:: Written request ::
Everything from the first line down to the line containing "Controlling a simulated" should be reproduced exactly; please include nothing else.

--- Source excerpt ---

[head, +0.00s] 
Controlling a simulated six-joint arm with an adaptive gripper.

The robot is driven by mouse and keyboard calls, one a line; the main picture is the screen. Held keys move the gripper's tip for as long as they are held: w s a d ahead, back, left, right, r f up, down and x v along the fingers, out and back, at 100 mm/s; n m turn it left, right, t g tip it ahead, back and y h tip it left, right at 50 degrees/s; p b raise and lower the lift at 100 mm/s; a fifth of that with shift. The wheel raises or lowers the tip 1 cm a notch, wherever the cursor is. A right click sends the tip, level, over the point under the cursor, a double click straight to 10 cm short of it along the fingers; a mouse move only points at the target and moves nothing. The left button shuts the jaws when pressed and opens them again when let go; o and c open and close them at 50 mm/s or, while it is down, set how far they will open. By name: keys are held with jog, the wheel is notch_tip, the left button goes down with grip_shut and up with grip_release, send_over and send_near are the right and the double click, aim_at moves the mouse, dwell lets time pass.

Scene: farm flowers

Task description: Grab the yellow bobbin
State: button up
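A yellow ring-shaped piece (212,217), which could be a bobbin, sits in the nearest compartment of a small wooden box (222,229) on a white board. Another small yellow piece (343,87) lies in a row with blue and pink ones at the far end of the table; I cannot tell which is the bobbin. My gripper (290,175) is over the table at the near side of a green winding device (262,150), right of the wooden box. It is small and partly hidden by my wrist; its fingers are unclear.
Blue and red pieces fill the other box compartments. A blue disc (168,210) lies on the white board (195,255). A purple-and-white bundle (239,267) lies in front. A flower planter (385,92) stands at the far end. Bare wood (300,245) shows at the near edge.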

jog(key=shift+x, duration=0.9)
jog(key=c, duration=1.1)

---

:: Solution to this exercise ::
[head, +0.00s] 
Controlling a simulated six-joint arm with an adaptive gripper.

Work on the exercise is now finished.